No, says Kelsey Moon Juleff, the fellow artist Jilbert hired as his assistant this summer, as he bounces from one sculpture to the next. “It’s all in Jojo’s mind.”

Jojo. That’s what everyone who knows him calls him.

He admits that a lot of these ideas come to him in dreams—for instance, adding a credit card entry to make his new gallery 24/7—as he reenacts what looks like a lightning bolt surging through his veins.

“It’s like I’m hit with a white light—ZOOM,” he says. “And my eyes flicker. I wake up and have to start on it right away.”

At first blush, Jilbert can come off as scattered, even frantic. But when so many ideas strike him at once, his rapid-fire dialogue can’t help but run laps around reality.

And yet, Jilbert’s visions are no mere mirages. He’s been an in-demand DJ in New York City, designed concert and restaurant spaces in New Orleans—where he moved with his family at age 8—and many of his new, freewheeling ideas have become as substantial and recognizable as the metal figures found around the interior and exterior of Circa 1857 on Government Street.

Next door, Dufrocq Elementary was the first school to initiate his “Art & Seek” program last year. Young students brought in random items from home, and Jilbert incorporated them into a sculpture. “Robot Dufrocq” was auctioned off, and the proceeds went back to the school to help fund its arts program. Now, Jilbert is pushing for the concept to go statewide.

Jilbert’s work is also on display in BREC’s “pocket park” on Convention Street downtown.

“We didn’t commission them—Joseph contacted us and donated his work, which is incredible,” says Cheryl Michelet, communications director for BREC. “The sculptures really add the perfect visual focal points and another layer of interest and personality to the park. It’s amazing what art can do to enhance the beauty of nature.”

Now BREC is focusing more efforts and resources toward bringing public art to the city’s green spaces, and Michelet says a new collaboration with Jilbert is likely.

Still, Jilbert’s interest lies less in plugging into the existing cultural apparatus and more in creating a new one with the mission of aiding young talent in the region.

All artists who show at Capitol Arts Studios will receive 100% of the proceeds.

“You have people opening up galleries, and they are absolutely killing the artists by taking so much off the top,” Jilbert says.

Last month, the venue hosted its first event, Elevator Project’s ARTcade: Homegrown Superheroes, a grown-up funhouse and fundraiser for the local arts group. Jilbert loaned one of his warehouses for free.

“Jojo’s ideas all seem so grandiose, but when you break them down to their components, it’s just going to take other partners and supporters to help him make it all happen,” says Elevator Projects founder Raina Wirta. “When it does, it will really retain young artists in Baton Rouge. So many move away because of a lack of opportunity here. But Jojo is changing that.”

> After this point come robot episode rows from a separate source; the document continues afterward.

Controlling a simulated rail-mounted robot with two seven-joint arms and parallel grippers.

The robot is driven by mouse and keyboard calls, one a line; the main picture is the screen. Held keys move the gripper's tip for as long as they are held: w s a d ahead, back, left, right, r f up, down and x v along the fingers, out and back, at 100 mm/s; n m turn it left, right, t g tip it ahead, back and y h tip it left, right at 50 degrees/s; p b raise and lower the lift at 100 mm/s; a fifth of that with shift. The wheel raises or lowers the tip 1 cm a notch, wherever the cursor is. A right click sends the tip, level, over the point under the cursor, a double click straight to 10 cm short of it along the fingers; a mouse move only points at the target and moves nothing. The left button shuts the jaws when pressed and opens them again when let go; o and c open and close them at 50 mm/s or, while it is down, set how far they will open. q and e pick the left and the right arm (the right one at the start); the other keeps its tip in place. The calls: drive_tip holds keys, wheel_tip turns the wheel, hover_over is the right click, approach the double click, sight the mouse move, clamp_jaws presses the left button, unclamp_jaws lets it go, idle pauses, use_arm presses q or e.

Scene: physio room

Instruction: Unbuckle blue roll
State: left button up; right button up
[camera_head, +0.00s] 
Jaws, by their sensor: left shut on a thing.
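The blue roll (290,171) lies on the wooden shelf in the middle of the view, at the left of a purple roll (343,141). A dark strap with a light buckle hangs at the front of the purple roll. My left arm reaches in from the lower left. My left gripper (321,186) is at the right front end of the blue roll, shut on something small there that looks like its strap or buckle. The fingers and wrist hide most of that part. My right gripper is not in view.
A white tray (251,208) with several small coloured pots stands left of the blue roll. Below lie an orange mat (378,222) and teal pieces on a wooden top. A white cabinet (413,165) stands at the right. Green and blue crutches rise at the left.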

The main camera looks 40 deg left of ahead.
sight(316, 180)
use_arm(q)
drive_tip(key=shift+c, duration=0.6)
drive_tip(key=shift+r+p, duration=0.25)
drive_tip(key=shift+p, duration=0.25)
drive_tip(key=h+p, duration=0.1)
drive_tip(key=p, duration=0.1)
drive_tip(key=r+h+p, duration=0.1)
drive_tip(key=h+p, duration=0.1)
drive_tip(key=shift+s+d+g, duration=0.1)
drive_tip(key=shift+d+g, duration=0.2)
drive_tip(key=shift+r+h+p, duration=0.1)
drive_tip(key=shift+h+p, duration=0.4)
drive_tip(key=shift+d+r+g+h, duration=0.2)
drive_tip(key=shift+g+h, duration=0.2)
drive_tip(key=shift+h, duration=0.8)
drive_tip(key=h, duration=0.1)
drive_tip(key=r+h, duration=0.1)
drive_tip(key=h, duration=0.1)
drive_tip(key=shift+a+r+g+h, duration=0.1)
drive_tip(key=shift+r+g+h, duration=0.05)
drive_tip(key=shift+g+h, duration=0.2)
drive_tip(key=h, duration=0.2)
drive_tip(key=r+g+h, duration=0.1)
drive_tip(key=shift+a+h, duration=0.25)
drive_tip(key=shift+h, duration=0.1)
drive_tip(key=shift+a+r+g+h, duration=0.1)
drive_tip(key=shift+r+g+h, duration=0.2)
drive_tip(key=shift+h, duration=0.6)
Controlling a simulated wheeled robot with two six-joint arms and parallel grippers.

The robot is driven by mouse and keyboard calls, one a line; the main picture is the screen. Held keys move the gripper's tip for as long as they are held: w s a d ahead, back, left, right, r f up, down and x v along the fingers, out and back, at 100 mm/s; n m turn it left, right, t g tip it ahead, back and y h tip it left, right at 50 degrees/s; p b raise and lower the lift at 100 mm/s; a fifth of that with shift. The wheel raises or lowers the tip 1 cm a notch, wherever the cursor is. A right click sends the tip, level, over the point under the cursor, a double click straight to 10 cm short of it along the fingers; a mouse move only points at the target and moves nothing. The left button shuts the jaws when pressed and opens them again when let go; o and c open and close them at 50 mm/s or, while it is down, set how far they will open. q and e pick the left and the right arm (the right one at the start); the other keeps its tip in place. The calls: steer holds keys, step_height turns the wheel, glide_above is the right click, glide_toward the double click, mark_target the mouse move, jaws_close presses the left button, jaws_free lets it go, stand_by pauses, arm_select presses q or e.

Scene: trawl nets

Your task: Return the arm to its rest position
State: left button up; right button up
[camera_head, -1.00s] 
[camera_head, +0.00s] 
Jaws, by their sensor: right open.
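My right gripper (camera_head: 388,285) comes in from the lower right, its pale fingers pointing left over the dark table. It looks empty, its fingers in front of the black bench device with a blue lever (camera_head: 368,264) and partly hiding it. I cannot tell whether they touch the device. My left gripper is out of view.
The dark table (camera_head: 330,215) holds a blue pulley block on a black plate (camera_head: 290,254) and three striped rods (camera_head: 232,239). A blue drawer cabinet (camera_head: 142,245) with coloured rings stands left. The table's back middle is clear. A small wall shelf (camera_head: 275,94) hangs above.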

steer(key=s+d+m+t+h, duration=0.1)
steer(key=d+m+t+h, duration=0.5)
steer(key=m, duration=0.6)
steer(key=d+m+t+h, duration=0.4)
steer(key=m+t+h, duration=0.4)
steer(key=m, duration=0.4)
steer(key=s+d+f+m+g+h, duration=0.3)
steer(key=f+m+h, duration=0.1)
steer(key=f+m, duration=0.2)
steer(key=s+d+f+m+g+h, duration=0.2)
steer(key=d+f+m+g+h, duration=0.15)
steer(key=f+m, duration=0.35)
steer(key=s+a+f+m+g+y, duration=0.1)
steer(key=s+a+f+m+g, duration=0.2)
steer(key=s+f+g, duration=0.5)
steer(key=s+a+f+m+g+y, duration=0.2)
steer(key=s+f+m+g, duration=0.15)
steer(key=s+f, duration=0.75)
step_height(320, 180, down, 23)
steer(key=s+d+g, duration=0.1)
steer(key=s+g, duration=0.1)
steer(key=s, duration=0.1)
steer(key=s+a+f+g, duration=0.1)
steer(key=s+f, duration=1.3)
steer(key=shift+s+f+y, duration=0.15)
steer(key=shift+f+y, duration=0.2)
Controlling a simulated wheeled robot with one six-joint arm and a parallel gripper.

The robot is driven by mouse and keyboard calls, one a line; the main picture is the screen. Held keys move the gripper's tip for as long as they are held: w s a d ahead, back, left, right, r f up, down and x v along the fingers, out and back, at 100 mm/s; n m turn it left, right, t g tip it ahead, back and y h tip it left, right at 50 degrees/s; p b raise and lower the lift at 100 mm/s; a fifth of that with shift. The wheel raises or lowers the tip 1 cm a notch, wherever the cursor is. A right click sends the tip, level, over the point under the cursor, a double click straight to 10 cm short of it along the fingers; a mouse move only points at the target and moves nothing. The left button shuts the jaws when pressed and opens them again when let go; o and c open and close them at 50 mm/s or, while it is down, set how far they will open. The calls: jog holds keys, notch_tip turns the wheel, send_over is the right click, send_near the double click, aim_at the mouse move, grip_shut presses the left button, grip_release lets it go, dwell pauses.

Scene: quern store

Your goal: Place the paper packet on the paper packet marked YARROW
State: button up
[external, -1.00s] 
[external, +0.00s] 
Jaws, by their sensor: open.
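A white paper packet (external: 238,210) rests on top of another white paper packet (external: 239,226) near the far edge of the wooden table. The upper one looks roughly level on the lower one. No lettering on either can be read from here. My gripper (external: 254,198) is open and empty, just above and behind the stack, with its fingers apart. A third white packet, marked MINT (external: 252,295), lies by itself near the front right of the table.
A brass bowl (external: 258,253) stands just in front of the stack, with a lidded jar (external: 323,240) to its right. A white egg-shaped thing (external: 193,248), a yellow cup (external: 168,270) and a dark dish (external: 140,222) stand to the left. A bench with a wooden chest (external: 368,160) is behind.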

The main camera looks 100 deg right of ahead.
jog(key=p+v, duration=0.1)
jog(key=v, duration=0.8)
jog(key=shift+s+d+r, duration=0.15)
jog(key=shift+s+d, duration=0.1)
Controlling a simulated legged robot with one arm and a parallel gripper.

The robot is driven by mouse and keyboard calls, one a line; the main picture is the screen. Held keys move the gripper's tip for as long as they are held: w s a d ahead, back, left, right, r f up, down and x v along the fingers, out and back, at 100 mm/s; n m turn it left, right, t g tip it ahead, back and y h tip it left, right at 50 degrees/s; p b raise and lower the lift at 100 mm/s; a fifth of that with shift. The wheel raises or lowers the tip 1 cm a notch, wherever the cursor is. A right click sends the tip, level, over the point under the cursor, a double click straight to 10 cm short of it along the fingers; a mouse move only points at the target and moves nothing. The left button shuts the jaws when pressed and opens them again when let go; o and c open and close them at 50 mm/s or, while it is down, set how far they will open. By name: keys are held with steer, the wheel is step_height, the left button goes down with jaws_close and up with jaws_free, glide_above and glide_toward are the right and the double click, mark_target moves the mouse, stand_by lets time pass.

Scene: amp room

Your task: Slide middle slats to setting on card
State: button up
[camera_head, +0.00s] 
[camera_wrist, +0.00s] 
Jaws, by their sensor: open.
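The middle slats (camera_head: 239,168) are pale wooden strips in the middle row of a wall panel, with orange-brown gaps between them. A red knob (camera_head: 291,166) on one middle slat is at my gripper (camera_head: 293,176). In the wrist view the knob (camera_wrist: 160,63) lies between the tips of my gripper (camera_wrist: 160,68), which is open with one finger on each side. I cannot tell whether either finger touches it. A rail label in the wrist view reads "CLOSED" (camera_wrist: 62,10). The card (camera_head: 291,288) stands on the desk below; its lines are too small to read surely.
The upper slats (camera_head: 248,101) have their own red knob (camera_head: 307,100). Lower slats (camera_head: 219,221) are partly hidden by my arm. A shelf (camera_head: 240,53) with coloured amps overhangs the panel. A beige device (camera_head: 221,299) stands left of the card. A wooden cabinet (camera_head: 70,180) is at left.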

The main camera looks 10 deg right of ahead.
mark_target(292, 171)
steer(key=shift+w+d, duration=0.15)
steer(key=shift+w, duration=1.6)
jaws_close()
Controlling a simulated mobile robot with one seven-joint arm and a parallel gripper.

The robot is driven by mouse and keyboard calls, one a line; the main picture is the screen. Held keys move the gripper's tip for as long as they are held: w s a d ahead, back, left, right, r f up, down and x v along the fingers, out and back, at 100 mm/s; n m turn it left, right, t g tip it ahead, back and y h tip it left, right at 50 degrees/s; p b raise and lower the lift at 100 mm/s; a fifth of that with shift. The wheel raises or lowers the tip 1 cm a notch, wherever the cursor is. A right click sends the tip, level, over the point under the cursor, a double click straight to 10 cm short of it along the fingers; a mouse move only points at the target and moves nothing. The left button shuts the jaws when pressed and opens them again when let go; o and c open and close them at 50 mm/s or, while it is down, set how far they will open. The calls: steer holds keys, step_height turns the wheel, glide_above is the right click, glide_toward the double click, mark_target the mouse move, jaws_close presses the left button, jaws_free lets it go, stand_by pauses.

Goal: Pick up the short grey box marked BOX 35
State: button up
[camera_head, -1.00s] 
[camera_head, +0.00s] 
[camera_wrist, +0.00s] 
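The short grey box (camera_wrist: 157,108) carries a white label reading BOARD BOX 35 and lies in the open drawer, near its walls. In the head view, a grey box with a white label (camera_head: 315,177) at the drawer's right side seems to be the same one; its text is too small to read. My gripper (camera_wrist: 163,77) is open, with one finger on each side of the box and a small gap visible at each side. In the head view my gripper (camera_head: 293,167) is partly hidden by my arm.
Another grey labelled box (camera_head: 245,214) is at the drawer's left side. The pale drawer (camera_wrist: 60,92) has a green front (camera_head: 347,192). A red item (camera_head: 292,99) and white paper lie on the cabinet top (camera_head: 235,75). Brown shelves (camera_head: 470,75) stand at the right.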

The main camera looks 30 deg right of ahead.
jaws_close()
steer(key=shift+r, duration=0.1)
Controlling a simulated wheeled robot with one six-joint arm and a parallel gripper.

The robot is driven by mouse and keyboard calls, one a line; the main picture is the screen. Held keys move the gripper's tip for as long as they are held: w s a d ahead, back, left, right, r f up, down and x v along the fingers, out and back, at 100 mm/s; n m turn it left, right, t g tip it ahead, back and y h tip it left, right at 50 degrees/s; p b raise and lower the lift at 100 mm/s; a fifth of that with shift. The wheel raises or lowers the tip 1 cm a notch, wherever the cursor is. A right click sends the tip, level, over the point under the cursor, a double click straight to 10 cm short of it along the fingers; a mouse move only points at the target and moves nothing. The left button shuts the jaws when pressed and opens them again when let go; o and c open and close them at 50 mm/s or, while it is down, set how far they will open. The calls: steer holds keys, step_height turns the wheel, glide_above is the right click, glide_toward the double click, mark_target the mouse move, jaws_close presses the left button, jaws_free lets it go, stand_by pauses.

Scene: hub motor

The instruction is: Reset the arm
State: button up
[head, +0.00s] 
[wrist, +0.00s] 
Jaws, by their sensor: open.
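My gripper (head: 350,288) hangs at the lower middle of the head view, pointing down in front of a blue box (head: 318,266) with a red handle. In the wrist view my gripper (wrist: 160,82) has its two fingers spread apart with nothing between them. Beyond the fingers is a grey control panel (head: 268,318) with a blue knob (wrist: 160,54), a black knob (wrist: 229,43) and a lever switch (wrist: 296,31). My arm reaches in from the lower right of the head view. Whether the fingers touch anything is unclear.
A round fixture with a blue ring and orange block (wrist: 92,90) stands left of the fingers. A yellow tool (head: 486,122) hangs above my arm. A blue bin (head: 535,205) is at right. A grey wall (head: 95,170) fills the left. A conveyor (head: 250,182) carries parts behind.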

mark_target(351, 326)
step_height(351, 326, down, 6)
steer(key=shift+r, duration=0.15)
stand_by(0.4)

Producer Jeff Levine, who met Jilbert while he was in Baton Rouge for Pitch Perfect 2, is spearheading a documentary about him, Kawasaki is taking a “steampunk motorcycle” he made on the road to events, and his latest sculptures are set to travel to New York, Paris and beyond later this year. Yet even as his art is poised to become even more lucrative and renowned than ever, Jilbert’s focus is on making something out of nothing.

For years he has salvaged stuff meant for one thing, knowing that with a little bit of vision and a lot of hard work, that same stuff can be transformed into something new—maybe even unrecognizable.

This is what lights Jilbert’s fire. He doesn’t say so here in the middle of this warehouse at the dawn of what cynics might call a moon shot, but this is exactly why he’s in Baton Rouge and not New York or even New Orleans anymore. Baton Rouge is going to change, and he wants to be a part of that.

“I want my legacy to be that I created a safe haven for artists and that we showed everyone that artists are a gift to the world,” Jilbert says. “And I want to do that in the capital of the state that I love. It’s time for Baton Rouge.”